--- begin Listed entries ---
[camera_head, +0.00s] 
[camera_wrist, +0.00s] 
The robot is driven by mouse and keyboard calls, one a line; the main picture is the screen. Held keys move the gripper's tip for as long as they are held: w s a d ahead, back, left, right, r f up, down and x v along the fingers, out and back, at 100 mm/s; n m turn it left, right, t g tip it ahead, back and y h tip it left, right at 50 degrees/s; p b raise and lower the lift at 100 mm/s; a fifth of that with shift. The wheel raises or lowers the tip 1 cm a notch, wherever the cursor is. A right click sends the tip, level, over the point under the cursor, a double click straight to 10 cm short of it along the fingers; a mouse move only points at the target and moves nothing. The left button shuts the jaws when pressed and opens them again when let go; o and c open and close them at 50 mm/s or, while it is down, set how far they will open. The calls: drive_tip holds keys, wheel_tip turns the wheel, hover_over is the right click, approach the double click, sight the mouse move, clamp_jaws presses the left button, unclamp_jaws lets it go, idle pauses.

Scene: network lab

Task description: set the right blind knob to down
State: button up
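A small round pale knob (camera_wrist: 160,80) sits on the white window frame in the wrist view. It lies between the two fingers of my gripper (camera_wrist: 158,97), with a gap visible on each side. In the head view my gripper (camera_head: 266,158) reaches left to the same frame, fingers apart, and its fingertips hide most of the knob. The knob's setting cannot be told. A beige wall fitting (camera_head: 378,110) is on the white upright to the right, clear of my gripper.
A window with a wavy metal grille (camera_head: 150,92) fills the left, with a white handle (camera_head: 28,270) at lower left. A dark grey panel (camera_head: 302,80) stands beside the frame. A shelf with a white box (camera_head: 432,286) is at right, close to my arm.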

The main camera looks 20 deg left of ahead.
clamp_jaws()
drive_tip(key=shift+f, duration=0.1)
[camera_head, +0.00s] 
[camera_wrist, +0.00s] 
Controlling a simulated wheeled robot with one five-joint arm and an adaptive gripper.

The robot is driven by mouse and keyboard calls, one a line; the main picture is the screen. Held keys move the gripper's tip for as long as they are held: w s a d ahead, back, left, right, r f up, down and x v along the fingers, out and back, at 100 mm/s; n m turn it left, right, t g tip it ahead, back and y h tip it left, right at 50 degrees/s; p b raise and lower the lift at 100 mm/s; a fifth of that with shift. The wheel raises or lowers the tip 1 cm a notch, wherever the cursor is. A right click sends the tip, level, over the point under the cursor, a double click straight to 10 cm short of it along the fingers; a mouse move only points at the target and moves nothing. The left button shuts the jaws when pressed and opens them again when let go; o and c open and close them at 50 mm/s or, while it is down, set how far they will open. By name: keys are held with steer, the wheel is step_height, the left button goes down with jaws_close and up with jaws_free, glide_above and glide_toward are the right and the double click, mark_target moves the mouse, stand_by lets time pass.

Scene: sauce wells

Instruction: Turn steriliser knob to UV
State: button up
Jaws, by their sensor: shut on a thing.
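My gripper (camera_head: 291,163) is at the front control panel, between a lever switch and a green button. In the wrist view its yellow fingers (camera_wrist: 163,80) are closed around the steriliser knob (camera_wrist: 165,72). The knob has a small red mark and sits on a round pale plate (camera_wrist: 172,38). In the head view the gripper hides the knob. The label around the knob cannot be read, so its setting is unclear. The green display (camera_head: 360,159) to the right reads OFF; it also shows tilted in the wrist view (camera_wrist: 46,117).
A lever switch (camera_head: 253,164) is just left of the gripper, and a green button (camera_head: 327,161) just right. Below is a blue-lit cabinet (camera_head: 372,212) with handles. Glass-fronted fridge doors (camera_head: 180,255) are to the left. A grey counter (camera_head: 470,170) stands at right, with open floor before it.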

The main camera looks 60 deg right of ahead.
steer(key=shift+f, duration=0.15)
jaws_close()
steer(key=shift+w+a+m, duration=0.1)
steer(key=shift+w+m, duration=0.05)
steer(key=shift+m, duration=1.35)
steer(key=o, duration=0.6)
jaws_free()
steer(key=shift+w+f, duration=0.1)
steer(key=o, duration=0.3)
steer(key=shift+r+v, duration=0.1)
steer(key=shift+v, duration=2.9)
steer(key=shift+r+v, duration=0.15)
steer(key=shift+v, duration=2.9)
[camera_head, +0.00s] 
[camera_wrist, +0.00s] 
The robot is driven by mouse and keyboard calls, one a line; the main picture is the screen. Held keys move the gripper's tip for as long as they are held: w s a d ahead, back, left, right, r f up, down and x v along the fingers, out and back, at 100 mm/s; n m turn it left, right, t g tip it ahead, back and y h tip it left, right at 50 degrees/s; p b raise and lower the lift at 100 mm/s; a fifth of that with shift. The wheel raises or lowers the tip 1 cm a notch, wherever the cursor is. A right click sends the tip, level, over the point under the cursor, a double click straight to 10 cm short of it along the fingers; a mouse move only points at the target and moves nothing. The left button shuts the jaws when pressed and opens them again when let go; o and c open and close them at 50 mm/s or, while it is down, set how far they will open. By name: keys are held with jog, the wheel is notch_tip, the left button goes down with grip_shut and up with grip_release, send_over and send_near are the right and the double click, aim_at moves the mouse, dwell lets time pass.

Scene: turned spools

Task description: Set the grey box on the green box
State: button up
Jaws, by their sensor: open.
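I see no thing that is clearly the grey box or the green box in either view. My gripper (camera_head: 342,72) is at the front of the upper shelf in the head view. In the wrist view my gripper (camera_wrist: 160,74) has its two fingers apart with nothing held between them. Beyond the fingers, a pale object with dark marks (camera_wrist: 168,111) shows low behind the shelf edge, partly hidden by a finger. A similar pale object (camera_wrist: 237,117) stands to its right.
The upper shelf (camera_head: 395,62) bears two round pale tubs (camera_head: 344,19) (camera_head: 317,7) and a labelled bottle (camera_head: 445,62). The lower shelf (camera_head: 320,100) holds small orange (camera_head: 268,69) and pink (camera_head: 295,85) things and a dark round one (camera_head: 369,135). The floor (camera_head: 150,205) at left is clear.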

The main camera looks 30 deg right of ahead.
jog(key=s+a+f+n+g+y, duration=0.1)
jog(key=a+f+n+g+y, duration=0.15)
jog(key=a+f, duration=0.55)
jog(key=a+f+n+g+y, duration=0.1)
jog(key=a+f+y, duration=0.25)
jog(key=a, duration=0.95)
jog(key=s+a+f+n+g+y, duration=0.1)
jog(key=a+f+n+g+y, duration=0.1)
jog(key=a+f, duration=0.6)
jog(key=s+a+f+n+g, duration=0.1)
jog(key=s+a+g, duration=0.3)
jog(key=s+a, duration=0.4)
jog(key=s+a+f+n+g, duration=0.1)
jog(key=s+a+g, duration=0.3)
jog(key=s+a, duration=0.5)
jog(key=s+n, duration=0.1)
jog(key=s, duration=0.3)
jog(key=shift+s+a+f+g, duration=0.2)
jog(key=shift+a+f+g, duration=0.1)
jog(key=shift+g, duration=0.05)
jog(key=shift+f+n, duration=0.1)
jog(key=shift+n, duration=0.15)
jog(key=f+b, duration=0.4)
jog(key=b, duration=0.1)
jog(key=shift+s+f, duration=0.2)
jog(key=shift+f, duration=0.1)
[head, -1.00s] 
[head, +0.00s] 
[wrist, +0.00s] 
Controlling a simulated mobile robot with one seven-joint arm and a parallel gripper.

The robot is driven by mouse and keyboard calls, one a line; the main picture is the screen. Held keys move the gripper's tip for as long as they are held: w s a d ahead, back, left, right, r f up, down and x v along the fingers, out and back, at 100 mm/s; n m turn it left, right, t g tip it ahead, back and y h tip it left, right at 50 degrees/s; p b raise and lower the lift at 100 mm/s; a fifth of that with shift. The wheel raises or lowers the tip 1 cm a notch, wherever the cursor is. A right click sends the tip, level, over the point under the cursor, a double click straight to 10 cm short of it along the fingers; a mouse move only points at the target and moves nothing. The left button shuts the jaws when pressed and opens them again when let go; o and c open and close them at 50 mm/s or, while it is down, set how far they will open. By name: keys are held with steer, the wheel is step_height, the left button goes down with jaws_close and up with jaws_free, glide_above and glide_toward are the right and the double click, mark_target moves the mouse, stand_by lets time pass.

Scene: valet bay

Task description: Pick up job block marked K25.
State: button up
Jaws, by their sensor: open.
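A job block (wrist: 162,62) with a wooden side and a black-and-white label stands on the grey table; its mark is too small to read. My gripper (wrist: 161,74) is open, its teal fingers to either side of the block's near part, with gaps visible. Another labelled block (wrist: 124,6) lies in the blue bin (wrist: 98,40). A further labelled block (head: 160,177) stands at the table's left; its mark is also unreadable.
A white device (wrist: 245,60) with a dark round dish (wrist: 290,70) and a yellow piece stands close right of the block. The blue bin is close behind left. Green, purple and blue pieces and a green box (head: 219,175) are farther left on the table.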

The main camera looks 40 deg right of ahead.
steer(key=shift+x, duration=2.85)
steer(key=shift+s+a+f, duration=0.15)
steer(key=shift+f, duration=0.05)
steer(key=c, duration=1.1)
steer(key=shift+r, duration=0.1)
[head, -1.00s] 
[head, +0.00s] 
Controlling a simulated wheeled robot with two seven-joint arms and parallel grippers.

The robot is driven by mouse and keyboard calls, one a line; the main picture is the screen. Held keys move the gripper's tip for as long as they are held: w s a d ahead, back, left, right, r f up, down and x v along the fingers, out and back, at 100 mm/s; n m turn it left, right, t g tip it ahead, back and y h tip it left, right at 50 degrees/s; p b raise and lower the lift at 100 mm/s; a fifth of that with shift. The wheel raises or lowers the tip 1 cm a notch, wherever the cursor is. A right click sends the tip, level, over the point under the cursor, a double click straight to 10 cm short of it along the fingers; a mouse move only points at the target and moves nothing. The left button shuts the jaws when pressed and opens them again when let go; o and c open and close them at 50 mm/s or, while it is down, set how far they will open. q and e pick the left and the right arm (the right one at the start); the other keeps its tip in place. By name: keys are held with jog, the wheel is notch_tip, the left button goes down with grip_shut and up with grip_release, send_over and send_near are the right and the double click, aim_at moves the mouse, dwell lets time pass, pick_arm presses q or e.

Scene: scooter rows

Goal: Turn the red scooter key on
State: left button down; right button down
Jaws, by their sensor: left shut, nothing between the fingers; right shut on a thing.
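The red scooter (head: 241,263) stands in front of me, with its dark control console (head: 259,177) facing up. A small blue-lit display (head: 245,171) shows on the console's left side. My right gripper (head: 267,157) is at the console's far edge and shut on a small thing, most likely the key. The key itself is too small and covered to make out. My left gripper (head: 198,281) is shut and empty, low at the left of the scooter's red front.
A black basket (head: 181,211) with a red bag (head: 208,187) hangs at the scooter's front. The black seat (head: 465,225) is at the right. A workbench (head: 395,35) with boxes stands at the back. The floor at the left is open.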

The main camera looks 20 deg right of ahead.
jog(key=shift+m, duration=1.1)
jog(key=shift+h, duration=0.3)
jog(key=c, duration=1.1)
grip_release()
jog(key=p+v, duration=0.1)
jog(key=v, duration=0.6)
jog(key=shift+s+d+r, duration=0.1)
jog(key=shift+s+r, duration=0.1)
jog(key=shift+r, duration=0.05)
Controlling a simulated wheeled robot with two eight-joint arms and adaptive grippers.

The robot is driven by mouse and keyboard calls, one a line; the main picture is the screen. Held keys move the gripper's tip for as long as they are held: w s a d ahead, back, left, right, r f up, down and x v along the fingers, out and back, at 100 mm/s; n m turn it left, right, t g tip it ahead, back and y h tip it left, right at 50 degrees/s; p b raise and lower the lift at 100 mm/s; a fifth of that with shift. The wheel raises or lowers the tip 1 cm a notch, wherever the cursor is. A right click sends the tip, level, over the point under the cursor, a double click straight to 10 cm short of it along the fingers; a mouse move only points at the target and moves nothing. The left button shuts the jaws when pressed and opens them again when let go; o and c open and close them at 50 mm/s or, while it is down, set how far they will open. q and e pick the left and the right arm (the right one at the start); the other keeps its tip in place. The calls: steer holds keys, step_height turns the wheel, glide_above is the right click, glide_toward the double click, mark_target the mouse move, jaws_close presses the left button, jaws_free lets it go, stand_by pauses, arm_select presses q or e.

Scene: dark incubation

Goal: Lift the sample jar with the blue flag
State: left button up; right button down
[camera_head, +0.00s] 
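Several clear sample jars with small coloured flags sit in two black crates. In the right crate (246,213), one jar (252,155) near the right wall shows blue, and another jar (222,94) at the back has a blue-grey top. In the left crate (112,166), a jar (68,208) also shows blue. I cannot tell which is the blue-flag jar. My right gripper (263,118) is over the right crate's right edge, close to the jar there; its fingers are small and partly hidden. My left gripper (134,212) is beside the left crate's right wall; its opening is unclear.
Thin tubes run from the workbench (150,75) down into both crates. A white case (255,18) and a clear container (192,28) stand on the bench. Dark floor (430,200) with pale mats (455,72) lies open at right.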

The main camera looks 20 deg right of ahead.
--- end Listed entries ---
* _Job_
Return only the lines from the beginning of the material up to and including the line with "Scene: network lab", exactly as written.

* _Answer to the exercise_
[camera_head, +0.00s] 
[camera_wrist, +0.00s] 
The robot is driven by mouse and keyboard calls, one a line; the main picture is the screen. Held keys move the gripper's tip for as long as they are held: w s a d ahead, back, left, right, r f up, down and x v along the fingers, out and back, at 100 mm/s; n m turn it left, right, t g tip it ahead, back and y h tip it left, right at 50 degrees/s; p b raise and lower the lift at 100 mm/s; a fifth of that with shift. The wheel raises or lowers the tip 1 cm a notch, wherever the cursor is. A right click sends the tip, level, over the point under the cursor, a double click straight to 10 cm short of it along the fingers; a mouse move only points at the target and moves nothing. The left button shuts the jaws when pressed and opens them again when let go; o and c open and close them at 50 mm/s or, while it is down, set how far they will open. The calls: drive_tip holds keys, wheel_tip turns the wheel, hover_over is the right click, approach the double click, sight the mouse move, clamp_jaws presses the left button, unclamp_jaws lets it go, idle pauses.

Scene: network lab

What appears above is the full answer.